— Start of Supplied data —
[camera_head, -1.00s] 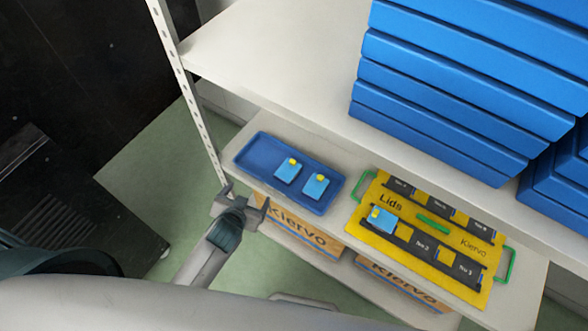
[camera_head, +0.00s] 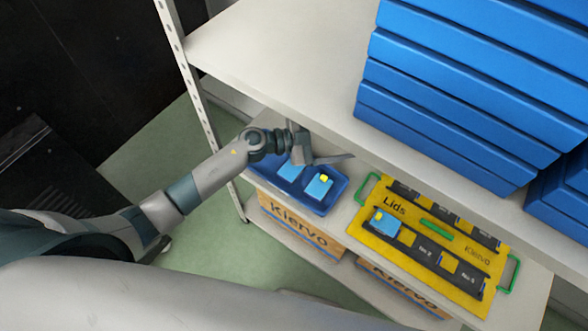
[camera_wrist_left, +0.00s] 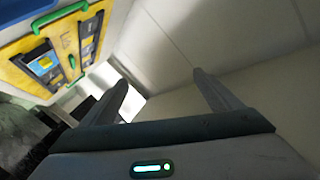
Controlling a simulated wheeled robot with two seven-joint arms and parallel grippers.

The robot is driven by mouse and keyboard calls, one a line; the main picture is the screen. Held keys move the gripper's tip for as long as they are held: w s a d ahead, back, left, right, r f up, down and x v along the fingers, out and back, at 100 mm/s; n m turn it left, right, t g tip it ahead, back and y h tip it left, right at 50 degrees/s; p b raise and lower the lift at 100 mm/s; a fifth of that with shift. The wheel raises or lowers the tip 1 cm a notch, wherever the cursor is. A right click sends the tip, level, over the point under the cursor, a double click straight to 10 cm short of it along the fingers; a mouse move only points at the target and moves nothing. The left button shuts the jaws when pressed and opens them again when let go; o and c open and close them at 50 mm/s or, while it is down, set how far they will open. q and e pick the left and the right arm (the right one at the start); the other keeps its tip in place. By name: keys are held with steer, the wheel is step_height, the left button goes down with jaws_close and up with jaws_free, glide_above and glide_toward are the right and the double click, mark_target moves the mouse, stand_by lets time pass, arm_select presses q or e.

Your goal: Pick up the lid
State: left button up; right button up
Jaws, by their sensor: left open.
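Two light-blue square lids with yellow knobs lie in the dark-blue tray (camera_head: 318,208) on the lower shelf. The right lid (camera_head: 319,187) is clear to see; the left lid (camera_head: 291,170) is partly hidden by my left gripper (camera_head: 325,158). That gripper is open and empty, above the tray's back part. The wrist view shows its two fingers (camera_wrist_left: 160,80) apart with nothing between. My right gripper is not in view.
An upper white shelf (camera_head: 270,60) overhangs close behind my left gripper and carries stacked blue boxes (camera_head: 450,110). Cardboard boxes (camera_head: 300,226) lie below the lower shelf.

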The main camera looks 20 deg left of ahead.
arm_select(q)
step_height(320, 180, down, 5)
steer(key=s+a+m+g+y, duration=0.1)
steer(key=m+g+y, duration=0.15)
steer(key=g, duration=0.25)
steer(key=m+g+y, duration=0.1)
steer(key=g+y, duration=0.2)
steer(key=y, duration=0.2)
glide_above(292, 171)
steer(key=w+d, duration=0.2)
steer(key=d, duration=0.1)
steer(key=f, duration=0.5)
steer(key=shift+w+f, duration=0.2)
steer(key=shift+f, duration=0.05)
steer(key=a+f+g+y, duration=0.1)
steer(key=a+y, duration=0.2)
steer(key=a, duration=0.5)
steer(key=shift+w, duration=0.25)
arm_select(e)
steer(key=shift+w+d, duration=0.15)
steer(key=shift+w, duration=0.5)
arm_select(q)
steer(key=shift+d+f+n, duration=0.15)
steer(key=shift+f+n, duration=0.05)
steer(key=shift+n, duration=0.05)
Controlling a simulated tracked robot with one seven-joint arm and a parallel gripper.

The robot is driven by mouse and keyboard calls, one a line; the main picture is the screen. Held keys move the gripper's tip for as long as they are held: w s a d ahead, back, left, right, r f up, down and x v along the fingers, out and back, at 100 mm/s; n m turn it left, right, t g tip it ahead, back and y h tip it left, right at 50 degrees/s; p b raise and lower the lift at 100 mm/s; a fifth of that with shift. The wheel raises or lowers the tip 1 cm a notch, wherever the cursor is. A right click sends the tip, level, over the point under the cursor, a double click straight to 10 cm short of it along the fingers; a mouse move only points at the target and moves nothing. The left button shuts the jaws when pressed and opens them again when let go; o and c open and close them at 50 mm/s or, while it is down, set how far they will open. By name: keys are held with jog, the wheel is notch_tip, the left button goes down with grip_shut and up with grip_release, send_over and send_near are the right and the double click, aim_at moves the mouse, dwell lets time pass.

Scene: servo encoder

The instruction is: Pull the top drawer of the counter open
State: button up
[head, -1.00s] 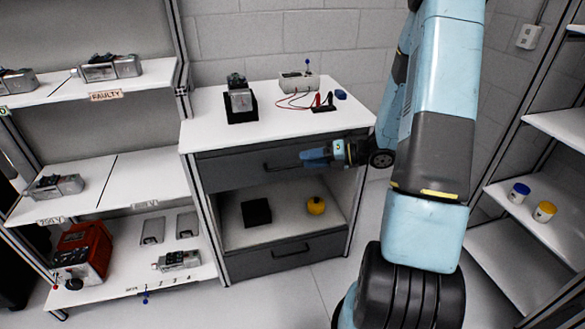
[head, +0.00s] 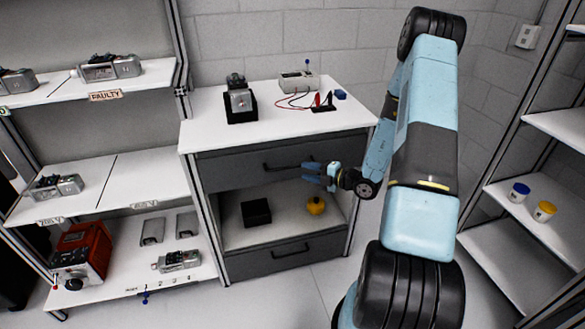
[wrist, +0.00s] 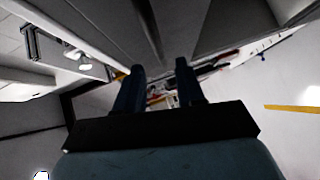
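The counter (head: 240,137) stands at the middle of the head view. Its grey top drawer (head: 228,172) looks shut, with a dark bar handle (head: 280,166) across its front. My gripper (head: 308,172) is in front of the drawer's lower right part, by the handle's right end. Its two blue fingers are spread apart, with nothing visible held. In the wrist view my gripper (wrist: 159,66) also shows a clear gap between its fingers. The fingers partly cover the handle's right end, and I cannot tell whether they touch it.
A dark block (head: 256,212) and a yellow round object (head: 315,205) sit in the open bay below the drawer. A lower drawer (head: 260,265) is beneath. A servo unit (head: 239,103) and a meter (head: 298,82) stand on top. Shelves flank both sides.

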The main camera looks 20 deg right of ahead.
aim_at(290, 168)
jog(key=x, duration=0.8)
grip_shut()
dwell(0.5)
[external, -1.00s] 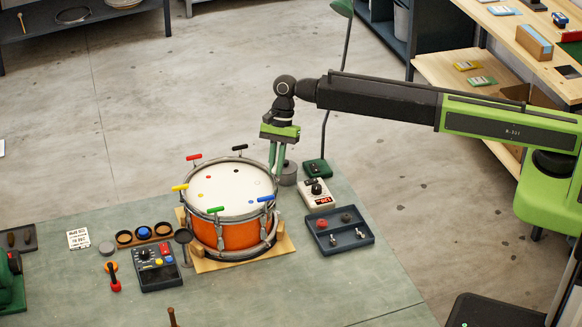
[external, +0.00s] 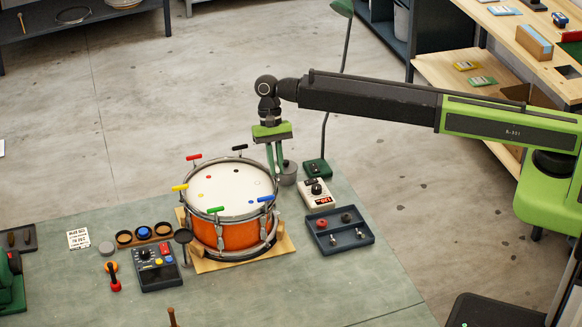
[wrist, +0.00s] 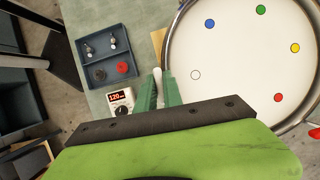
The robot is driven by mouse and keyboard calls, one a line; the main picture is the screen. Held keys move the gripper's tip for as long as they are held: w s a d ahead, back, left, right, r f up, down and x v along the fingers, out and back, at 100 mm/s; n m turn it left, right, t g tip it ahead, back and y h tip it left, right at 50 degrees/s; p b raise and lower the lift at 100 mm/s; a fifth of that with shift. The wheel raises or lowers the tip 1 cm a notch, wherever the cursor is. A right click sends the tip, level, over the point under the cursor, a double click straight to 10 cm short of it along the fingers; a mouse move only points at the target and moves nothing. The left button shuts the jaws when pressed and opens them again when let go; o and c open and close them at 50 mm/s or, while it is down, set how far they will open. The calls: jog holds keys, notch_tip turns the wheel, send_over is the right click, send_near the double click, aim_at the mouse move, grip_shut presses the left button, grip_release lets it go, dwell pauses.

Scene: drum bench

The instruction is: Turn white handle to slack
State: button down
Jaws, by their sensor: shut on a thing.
— End of Supplied data —
# What is needed:
Retype each entry precisely. Skip images entirely.

# Task output:
[camera_head, -1.00s] 
[camera_head, +0.00s] 
[camera_wrist_left, +0.00s] 
Controlling a simulated wheeled robot with two seven-joint arms and parallel grippers.

The robot is driven by mouse and keyboard calls, one a line; the main picture is the screen. Held keys move the gripper's tip for as long as they are held: w s a d ahead, back, left, right, r f up, down and x v along the fingers, out and back, at 100 mm/s; n m turn it left, right, t g tip it ahead, back and y h tip it left, right at 50 degrees/s; p b raise and lower the lift at 100 mm/s; a fifth of that with shift. The wheel raises or lowers the tip 1 cm a notch, wherever the cursor is. A right click sends the tip, level, over the point under the cursor, a double click straight to 10 cm short of it along the fingers; a mouse move only points at the target and moves nothing. The left button shuts the jaws when pressed and opens them again when let go; o and c open and close them at 50 mm/s or, while it is down, set how far they will open. q and e pick the left and the right arm (the right one at the start); the other keeps its tip in place. By name: keys are held with steer, the wheel is step_height, the left button goes down with jaws_close and up with jaws_free, glide_above and glide_toward are the right and the double click, mark_target moves the mouse, stand_by lets time pass, arm_select presses q or e.

Your goal: Pick up the lid
State: left button up; right button up
Jaws, by their sensor: left open.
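Two light-blue square lids with yellow knobs lie in the dark-blue tray (camera_head: 318,208) on the lower shelf. The right lid (camera_head: 319,187) is clear to see; the left lid (camera_head: 291,170) is partly hidden by my left gripper (camera_head: 325,158). That gripper is open and empty, above the tray's back part. The wrist view shows its two fingers (camera_wrist_left: 160,80) apart with nothing between. My right gripper is not in view.
An upper white shelf (camera_head: 270,60) overhangs close behind my left gripper and carries stacked blue boxes (camera_head: 450,110). Cardboard boxes (camera_head: 300,226) lie below the lower shelf.

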The main camera looks 20 deg left of ahead.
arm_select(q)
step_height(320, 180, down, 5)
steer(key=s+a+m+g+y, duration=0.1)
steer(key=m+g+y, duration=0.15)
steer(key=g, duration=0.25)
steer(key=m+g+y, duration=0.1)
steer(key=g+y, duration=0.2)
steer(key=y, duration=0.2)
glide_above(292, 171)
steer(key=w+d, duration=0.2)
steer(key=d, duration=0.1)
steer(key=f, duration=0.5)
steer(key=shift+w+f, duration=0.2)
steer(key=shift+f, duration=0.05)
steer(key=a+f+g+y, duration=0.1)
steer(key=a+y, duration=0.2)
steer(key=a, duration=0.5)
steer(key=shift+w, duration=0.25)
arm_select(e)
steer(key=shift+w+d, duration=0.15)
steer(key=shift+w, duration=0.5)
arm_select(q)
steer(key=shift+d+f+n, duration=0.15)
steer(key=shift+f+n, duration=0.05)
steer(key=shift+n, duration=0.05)
Controlling a simulated tracked robot with one seven-joint arm and a parallel gripper.

The robot is driven by mouse and keyboard calls, one a line; the main picture is the screen. Held keys move the gripper's tip for as long as they are held: w s a d ahead, back, left, right, r f up, down and x v along the fingers, out and back, at 100 mm/s; n m turn it left, right, t g tip it ahead, back and y h tip it left, right at 50 degrees/s; p b raise and lower the lift at 100 mm/s; a fifth of that with shift. The wheel raises or lowers the tip 1 cm a notch, wherever the cursor is. A right click sends the tip, level, over the point under the cursor, a double click straight to 10 cm short of it along the fingers; a mouse move only points at the target and moves nothing. The left button shuts the jaws when pressed and opens them again when let go; o and c open and close them at 50 mm/s or, while it is down, set how far they will open. By name: keys are held with jog, the wheel is notch_tip, the left button goes down with grip_shut and up with grip_release, send_over and send_near are the right and the double click, aim_at moves the mouse, dwell lets time pass.

Scene: servo encoder

The instruction is: Pull the top drawer of the counter open
State: button up
[head, -1.00s] 
[head, +0.00s] 
[wrist, +0.00s] 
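The counter (head: 240,137) stands at the middle of the head view. Its grey top drawer (head: 228,172) looks shut, with a dark bar handle (head: 280,166) across its front. My gripper (head: 308,172) is in front of the drawer's lower right part, by the handle's right end. Its two blue fingers are spread apart, with nothing visible held. In the wrist view my gripper (wrist: 159,66) also shows a clear gap between its fingers. The fingers partly cover the handle's right end, and I cannot tell whether they touch it.
A dark block (head: 256,212) and a yellow round object (head: 315,205) sit in the open bay below the drawer. A lower drawer (head: 260,265) is beneath. A servo unit (head: 239,103) and a meter (head: 298,82) stand on top. Shelves flank both sides.

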The main camera looks 20 deg right of ahead.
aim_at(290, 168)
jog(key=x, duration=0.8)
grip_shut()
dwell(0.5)
[external, -1.00s] 
[external, +0.00s] 
[wrist, +0.00s] 
The robot is driven by mouse and keyboard calls, one a line; the main picture is the screen. Held keys move the gripper's tip for as long as they are held: w s a d ahead, back, left, right, r f up, down and x v along the fingers, out and back, at 100 mm/s; n m turn it left, right, t g tip it ahead, back and y h tip it left, right at 50 degrees/s; p b raise and lower the lift at 100 mm/s; a fifth of that with shift. The wheel raises or lowers the tip 1 cm a notch, wherever the cursor is. A right click sends the tip, level, over the point under the cursor, a double click straight to 10 cm short of it along the fingers; a mouse move only points at the target and moves nothing. The left button shuts the jaws when pressed and opens them again when let go; o and c open and close them at 50 mm/s or, while it is down, set how far they will open. The calls: jog holds keys, notch_tip turns the wheel, send_over is the right click, send_near the double click, aim_at the mouse move, grip_shut presses the left button, grip_release lets it go, dwell pauses.

Scene: drum bench

The instruction is: Turn white handle to slack
State: button down
Jaws, by their sensor: shut on a thing.

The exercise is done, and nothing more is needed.